----- Dataset records -----

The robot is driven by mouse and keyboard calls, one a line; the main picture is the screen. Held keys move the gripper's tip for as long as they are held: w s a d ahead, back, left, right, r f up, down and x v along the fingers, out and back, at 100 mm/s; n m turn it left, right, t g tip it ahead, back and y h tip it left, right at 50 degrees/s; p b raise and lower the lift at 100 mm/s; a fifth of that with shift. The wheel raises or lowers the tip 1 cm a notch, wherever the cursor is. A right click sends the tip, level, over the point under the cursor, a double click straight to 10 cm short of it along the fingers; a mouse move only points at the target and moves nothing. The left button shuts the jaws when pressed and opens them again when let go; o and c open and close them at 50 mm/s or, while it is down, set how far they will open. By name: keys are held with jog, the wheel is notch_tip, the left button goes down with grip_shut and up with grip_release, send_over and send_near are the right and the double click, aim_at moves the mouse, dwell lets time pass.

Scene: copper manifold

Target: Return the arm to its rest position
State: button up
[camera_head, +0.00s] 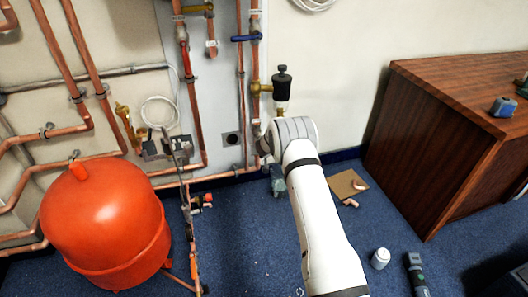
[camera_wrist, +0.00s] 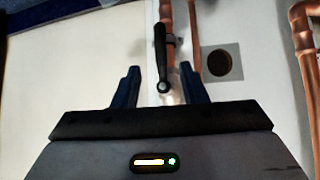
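My white arm (camera_head: 318,215) rises from the bottom of the head view and reaches toward the pipe wall, ending in a grey-banded joint (camera_head: 292,131). My gripper is mostly hidden behind that joint in the head view. In the wrist view my gripper (camera_wrist: 160,86) shows two dark blue fingers standing wide apart. A thin black lever (camera_wrist: 160,48) lies in line with the gap between them. I see no contact between the lever and either finger.
Copper pipes (camera_head: 192,118) and a holed plate (camera_head: 232,139) are on the wall close to my gripper. A red tank (camera_head: 105,225) stands left. A wooden desk (camera_head: 440,145) is at the right. A white can (camera_head: 380,258) stands on the blue carpet near my arm.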

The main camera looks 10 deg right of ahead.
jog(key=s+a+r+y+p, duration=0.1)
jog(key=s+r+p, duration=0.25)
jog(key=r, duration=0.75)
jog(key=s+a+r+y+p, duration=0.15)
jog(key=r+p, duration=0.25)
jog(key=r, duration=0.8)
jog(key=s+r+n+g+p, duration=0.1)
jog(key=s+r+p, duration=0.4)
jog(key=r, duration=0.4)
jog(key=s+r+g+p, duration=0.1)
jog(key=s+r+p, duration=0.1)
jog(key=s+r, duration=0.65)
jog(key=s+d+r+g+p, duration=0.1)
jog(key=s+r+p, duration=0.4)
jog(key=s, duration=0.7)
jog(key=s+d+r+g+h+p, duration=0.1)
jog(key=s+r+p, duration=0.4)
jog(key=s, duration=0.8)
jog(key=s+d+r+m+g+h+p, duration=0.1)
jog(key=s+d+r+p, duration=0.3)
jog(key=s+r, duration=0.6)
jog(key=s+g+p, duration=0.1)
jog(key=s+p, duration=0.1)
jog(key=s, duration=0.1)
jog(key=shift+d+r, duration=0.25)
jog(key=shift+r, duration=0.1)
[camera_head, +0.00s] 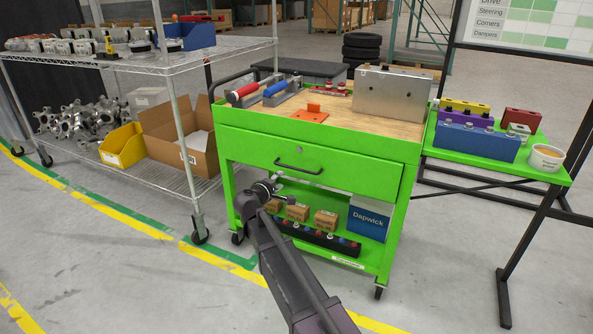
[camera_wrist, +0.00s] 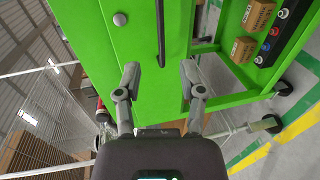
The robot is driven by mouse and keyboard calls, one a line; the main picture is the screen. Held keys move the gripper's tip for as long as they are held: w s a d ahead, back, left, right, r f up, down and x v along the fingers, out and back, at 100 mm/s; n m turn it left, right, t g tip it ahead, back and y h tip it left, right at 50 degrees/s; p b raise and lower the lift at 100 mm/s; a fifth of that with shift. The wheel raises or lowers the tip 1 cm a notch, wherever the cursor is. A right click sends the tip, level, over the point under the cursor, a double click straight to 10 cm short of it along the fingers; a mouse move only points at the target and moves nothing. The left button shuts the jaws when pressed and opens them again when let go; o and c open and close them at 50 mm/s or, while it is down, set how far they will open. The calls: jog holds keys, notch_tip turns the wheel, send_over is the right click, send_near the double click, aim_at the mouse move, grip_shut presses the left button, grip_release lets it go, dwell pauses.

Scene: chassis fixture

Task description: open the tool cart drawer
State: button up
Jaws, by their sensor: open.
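The green tool cart (camera_head: 230,140) stands in the middle of the head view. Its wide drawer (camera_head: 345,175) looks shut, with a dark bar handle (camera_head: 298,168) across its front and a round lock above. My gripper (camera_head: 273,183) is just below and left of the handle in the head view. In the wrist view my gripper (camera_wrist: 160,78) is open and empty. There the handle (camera_wrist: 160,30) runs down the green drawer front (camera_wrist: 115,45), and its lower end lies in line with the gap between the fingertips. I cannot tell the remaining distance; no contact is visible.
The cart's lower shelf holds small cardboard boxes (camera_head: 325,219), a blue box (camera_head: 368,219) and a dark rack (camera_head: 310,236). A wire shelf (camera_head: 190,170) stands close on the left. A green side table (camera_head: 470,157) is on the right. The floor before the cart is clear.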

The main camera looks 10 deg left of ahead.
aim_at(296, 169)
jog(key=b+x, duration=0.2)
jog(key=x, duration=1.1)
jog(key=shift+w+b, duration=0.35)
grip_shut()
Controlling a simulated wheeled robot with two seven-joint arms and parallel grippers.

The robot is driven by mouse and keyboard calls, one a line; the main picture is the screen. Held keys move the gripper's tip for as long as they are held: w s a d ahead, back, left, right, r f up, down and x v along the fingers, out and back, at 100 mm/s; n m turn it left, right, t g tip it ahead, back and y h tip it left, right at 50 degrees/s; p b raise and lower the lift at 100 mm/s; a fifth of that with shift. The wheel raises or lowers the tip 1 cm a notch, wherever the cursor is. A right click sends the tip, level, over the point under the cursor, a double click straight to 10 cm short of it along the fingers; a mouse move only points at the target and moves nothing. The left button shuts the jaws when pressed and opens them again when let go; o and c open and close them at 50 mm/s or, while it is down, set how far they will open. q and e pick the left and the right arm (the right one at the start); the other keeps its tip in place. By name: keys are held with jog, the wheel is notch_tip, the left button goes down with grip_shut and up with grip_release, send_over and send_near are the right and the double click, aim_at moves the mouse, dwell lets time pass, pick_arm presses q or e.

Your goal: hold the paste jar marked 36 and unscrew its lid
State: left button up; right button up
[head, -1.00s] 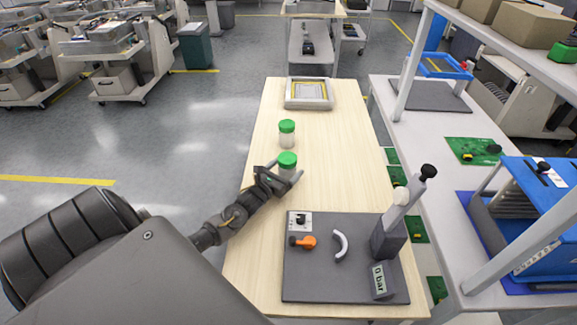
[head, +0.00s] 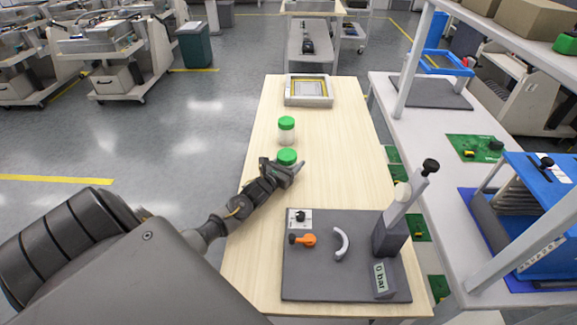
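Two white jars with green screw lids stand on the wooden table in the head view. The farther jar (head: 287,137) is upright and clear of my gripper. The nearer jar shows only its green lid (head: 287,157); its body is hidden behind my left gripper (head: 284,170). No number can be read on either jar, so I cannot tell which is marked 36. The left gripper is right at the nearer jar, just below its lid. Whether its fingers are closed on the jar is hidden. My right gripper is not in view. Both lids sit on their jars.
A grey mat (head: 340,285) at the table's near end holds an orange-handled part (head: 303,240), a white curved handle (head: 341,244) and a lever stand (head: 390,238). A grey-framed tray (head: 308,101) lies at the far end. The table's right middle is clear.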

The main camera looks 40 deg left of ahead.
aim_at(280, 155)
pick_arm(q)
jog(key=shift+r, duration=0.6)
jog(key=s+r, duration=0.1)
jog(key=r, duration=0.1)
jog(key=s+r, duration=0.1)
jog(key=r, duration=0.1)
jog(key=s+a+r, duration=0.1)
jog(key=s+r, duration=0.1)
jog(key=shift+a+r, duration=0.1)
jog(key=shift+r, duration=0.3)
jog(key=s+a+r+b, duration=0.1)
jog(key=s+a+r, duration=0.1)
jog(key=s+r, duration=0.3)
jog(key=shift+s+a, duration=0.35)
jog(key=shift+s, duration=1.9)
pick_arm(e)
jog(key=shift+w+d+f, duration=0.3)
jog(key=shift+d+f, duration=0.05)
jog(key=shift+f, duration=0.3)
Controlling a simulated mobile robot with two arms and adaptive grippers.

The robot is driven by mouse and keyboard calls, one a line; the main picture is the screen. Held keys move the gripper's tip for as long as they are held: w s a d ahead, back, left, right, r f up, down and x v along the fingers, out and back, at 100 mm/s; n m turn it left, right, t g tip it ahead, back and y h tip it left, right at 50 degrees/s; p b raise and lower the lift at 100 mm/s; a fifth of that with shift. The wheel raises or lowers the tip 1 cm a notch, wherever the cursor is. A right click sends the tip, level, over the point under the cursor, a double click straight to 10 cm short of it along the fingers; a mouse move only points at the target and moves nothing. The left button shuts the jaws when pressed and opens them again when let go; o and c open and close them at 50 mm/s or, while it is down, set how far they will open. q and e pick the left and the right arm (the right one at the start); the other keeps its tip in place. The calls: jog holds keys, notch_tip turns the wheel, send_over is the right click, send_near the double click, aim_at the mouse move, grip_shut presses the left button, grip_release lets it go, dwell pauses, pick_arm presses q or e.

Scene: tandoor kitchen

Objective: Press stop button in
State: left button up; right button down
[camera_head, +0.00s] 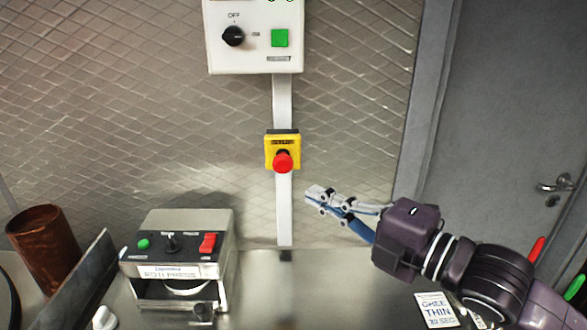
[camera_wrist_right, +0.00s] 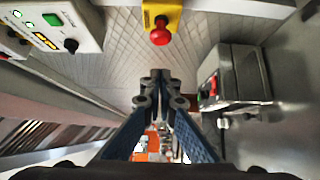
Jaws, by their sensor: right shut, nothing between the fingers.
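The stop button (camera_head: 283,162) is a red mushroom head on a yellow box (camera_head: 270,147), fixed to the tiled wall below a white control panel. It also shows at the top of the right wrist view (camera_wrist_right: 160,33). The red head stands out from the box. My right gripper (camera_head: 315,195) is shut and empty, to the right of and a little below the button in the head view, apart from it. In the right wrist view its fingertips (camera_wrist_right: 160,78) meet below the button. My left gripper is not in view.
A white control panel (camera_head: 255,60) with a black knob and green button hangs above. A roti press machine (camera_head: 180,255) stands on the steel counter at lower left, beside a brown cylinder (camera_head: 45,245). A ghee label (camera_head: 436,309) lies at lower right. A grey door (camera_head: 520,110) is at right.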

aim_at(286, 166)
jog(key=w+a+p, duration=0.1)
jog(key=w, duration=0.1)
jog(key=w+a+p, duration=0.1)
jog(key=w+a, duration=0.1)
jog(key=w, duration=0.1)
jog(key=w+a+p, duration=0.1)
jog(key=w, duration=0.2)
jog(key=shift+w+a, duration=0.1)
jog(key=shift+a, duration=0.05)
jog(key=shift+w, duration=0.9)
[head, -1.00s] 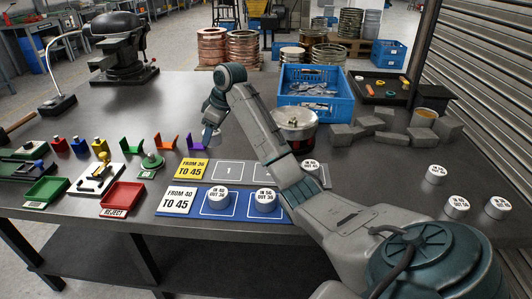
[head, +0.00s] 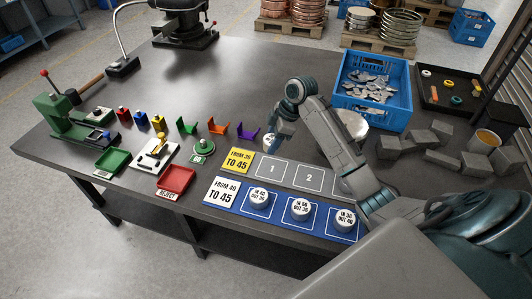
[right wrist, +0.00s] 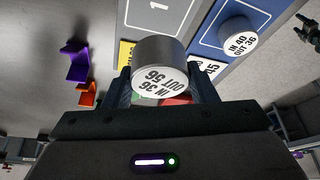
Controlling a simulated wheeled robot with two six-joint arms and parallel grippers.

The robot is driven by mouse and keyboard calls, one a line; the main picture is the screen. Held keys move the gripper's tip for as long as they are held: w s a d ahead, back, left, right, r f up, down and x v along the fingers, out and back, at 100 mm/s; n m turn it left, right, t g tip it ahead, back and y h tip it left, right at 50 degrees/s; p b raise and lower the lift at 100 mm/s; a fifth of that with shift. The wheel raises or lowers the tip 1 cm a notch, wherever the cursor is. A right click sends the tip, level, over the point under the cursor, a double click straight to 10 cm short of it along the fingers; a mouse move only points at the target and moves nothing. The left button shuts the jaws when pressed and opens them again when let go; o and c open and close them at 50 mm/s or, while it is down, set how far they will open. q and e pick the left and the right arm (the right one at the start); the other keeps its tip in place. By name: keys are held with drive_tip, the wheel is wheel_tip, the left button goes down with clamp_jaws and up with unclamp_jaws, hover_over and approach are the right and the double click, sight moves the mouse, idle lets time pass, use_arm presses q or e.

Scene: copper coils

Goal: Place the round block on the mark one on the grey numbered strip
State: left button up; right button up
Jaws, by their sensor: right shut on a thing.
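In the head view the block (head: 270,143) is partly covered by the gripper (head: 276,137), just behind the grey numbered strip (head: 288,184), near mark one (head: 271,168). Mark one is empty and also shows in the right wrist view (right wrist: 158,10), beyond the block. Mark two (head: 308,179) is empty; my arm hides the strip's right end. My left gripper is out of view.
A blue strip (head: 279,212) in front carries three round blocks, one being (head: 259,197). A yellow label (head: 240,160) adjoins the grey strip's left end. A purple bracket (head: 247,133) stands close left of my gripper. A blue crate (head: 372,90) stands behind my arm.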

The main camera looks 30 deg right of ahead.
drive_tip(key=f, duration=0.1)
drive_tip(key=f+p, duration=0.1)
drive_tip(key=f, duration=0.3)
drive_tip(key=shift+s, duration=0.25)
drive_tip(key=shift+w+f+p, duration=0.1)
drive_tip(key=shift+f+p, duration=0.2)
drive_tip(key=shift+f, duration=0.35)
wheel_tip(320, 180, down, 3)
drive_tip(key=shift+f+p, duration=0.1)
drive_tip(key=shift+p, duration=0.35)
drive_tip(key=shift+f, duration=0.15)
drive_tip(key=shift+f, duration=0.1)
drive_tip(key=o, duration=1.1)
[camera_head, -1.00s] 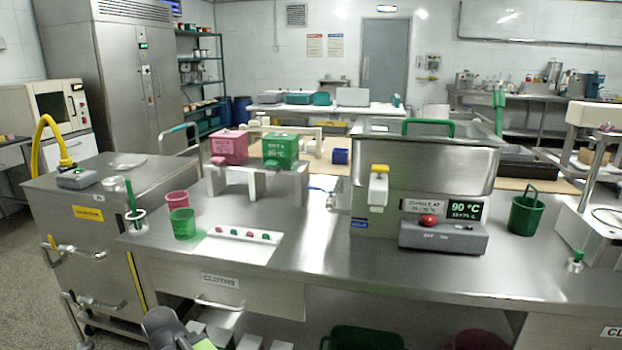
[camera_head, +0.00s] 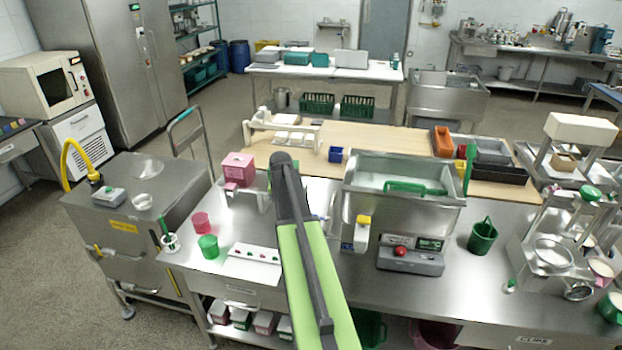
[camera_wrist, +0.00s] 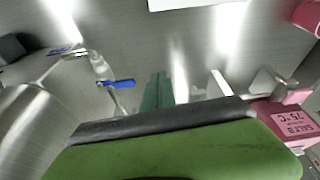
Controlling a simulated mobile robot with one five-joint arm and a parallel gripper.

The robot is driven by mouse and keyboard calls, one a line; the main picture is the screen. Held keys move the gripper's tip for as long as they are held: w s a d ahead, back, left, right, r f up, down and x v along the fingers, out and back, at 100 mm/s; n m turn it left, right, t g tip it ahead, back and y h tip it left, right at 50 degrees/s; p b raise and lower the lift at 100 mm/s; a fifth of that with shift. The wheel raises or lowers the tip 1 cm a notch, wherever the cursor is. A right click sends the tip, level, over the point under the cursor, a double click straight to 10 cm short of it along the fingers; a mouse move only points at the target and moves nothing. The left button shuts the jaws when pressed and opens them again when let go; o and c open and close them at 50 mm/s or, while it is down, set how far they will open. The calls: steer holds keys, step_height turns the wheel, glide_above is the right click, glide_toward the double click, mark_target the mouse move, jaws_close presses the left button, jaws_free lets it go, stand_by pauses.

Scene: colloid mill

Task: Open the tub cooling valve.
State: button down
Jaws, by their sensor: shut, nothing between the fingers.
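The tub cooling valve has a blue lever (camera_wrist: 118,83) on a metal pipe, near the middle left of the wrist view. In the head view my arm covers most or all of it, beside the left side of the steel tub (camera_head: 404,170). My gripper (camera_head: 282,160) is shut and empty, raised above the bench left of the tub. In the wrist view its dark and green body (camera_wrist: 165,128) fills the lower part. The lever appears beyond it and apart from it. Whether the lever lies along or across the pipe is hard to tell; it looks across.
A pink box (camera_head: 238,168) on a stand is left of my gripper and also shows in the wrist view (camera_wrist: 290,122). My arm hides the green box beside it. A control unit (camera_head: 410,258) stands before the tub. A white tray (camera_head: 254,268) and cups are at the front left.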

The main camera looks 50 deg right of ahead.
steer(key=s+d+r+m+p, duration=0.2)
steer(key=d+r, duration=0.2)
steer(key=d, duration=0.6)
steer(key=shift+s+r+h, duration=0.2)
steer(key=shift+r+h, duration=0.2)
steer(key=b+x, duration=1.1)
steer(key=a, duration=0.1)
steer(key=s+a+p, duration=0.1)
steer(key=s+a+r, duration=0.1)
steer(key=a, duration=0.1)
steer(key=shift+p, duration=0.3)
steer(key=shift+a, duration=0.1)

-----

**Description of the task:**
Locate the word "Scene" in the records above, and return each line that has it.

**Result below:**
Scene: copper manifold
Scene: chassis fixture
Scene: tandoor kitchen
Scene: copper coils
Scene: colloid mill

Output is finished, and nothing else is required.